Kişisel hesaplarla iktidarla içli dışlı olanlar, farklı amaçlarla iktidar tarafından vatandaş yapılanlar ve karanlık tipler dönmek istemez.
Provokasyon yapmanın ve kışkırtıcı söylemlerle düşmanca yaklaşımlar içinde olmanın hiç kimseye yararı yok ama Türkiye’ye çok zararı olabilir.
Sonuç olarak mülteciler elbette gitmeli, mülteciler kartını iktidarın elinden almalı ve Suriyelilerle Türkiyeliler 2011 öncesinde olduğu gibi yeniden dost ve kardeş olmalı.
2011 öncesinde bir tek Suriyeli ülkesinden kaçıp mülteci olarak ne Türkiye’ye ne de başka bir ülkeye kaçmamış çünkü kaçması için bir neden yoktu.
AKP iktidarı ve müttefiki ABD, Batılı ülkeler ve işbirlikçi Arap iktidarlar sonradan kaçanlar için her türlü zemini yaratmışlardı.
Bu gerçek asla unutulmamalı.
Neden-sonuç ilişkisi net anlaşılmadan bırakın mülteciler konusunu bu ülkenin hiçbir sorunu çözülmez ve çözülmeyecektir.
Hep söylüyorum:
Türkiye’de yaşanan ekonomik, politik ve güvenlik sorunlarıyla birlikte toplumsal yozlaşma ve çöküntünün nedeni AKP iktidarının dış politika tercih ve maceralarıdır.

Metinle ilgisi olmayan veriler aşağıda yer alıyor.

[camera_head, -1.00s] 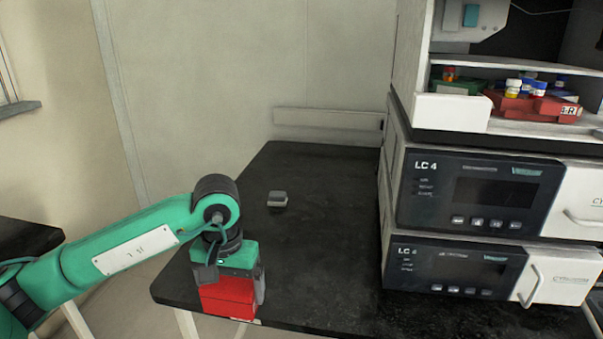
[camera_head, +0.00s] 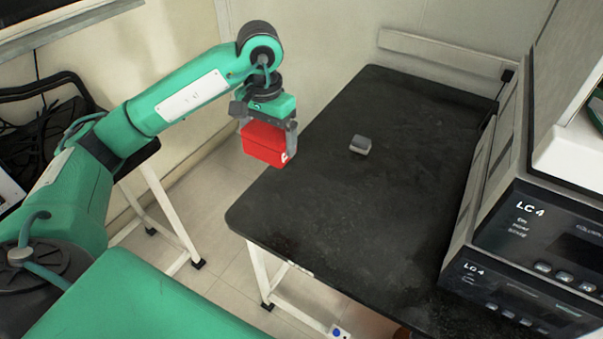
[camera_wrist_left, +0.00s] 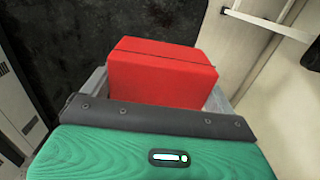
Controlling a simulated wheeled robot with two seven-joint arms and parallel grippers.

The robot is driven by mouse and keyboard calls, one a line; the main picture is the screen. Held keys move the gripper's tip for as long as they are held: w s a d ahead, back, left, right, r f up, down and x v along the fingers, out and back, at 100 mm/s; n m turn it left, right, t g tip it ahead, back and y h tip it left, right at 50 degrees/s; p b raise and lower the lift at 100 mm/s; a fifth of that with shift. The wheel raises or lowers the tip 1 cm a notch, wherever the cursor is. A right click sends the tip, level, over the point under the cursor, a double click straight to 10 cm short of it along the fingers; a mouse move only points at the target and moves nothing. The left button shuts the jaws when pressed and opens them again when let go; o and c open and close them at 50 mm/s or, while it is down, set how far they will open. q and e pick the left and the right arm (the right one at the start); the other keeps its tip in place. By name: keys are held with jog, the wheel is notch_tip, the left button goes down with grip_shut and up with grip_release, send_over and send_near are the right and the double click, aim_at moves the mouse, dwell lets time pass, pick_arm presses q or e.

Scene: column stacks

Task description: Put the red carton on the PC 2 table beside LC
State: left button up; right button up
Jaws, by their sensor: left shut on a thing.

Hepsinin özünde ideolojik tercih ağır basmıştır.
Biraz da hilafet ve saltanat hevesleri.
Hani şu “Stratejik Derinlik” dedikleri şey!
Sonrasında “Değerli Yalnızlık”…
En sonunda da “Düşman beklediklerimize gelin barışalım yalvarması”.
Daha başında “Yapmayın eylemeyin” dedim ama beni değil Hillary’yi dinlediler.